24 FEBRUARY 1973, Page 18

Pop Records

Pot pourri

Duncan Fallowell

The uncanny hiatus between the Christmas and Spring rush gives one time to swoon over Rossettis, see Warhol's Trash, take Stockhausen's Momente on the chin, view London from the top of a 27 bus all the way from Westbourne Grove to Highgate Hill, and listen to records with more than patronising attention. Bette Midler's first LP, coyly titled The Divine Miss M (Atlantic £2.29), arrived with much fanfare, pink ribbon, and glitter. Shooting straight, it seems, from New York's Continental Baths, a gay sauna-cum-nightclub, to the Carnegie Hall, she has made the transition from coterie to public success very quickly.

Now the coterie will move on to another darling and maybe Bette Midler has enough gravel to wax without them. She has been billed as the first cabaret star of the rock generation. Friends smelling of Habit Rouge who have seen her perform swear she is Garland, Garbo and Groucho rolled into one. Certainly she would appear to have that electric grip on audiences which is essential to prosperity in the superstar bracket. I only wish the world would give these people a little more time to gestate, develop real muscles, instead of letting off all the PR booster rockets in the first week. According to an interview in Interview Miss Midler herself is dazed by it, and given that one was led to expect the moon the album had to be a disappointment. Pleasant, slightly perverse renditions of songs from 'Am I Blue' to 'Leader of the Pack,' in a dozen voices. Yet if Bette Midler is not hustled too urgently into the bleak halls of international stardom she could turn out to be a genuine cutie.

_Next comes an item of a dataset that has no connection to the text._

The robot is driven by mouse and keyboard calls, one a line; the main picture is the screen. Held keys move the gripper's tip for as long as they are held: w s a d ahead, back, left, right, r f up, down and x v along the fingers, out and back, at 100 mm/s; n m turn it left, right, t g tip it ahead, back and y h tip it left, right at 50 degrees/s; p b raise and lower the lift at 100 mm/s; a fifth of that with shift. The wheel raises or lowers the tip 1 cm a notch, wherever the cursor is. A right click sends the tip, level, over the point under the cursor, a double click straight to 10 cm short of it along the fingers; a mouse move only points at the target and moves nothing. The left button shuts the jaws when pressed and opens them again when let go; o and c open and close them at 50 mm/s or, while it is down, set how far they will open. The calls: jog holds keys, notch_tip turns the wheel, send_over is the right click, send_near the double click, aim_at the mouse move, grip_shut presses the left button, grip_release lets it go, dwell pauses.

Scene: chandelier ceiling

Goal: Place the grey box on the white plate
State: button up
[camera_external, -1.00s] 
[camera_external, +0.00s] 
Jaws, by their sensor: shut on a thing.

Lou Reed emerges from a similar milieu —Village fag chic with a cult following as prime mover of America's best, weirdest rock group, The Velvet Underground (now defunct, although the name lingers). His recent solo album, Transformer (RCA £2.29), panders to the wider popularity .which has grown around him quite recently, perhaps influenced by David Bowie who produced the record with Mick Ronson. The songs are witty, brilliant in the brittle sense, glibly presented. And I detect beneath the characteristic throwaway mannerisms a distinct malaise, almost a lack of interest which falls back on mere description like a travel agent showing us exactly what we expect to find because it is his job. Despite the title, Reed has lost much of the potency which could transform his exotic universe into something truly provocative and memorable.

The opposite is happening with the German group, Can, who ought to become hugely successful in this country during the coming year. They have been making stunning noises for over three years now and a new record, Ege Bamyasi (United Artists £2.25), draws from both the extreme rhythmic physicality of Monster Movie and the blood-curdling sophistication of Togo Mago. Their growing acclaim seems only to provoke a richer outflow of ideas. Ege Bamyasi is Can's most approachable album so far, revealing a new lightness, assurance and originality in song-making which is quite exceptional for German musicians. Their inventiveness with son orities seems endless, the production will undermine your walls, and if you consider yourself in any sense involved with modern music you cannot overlook them.

Gentle Giant also deserve far more widespread attention. Their new LP, Octopus (Vertigo £2.40), is a combined tour de force in composition, performance, production. They are as taut and well rehearsed as Yes, more imaginative and varied in their material, and the end result has a liquidity born of total confidence.

Some people might find them too clever but for me this is literate experimental English rock music at its most rewarding.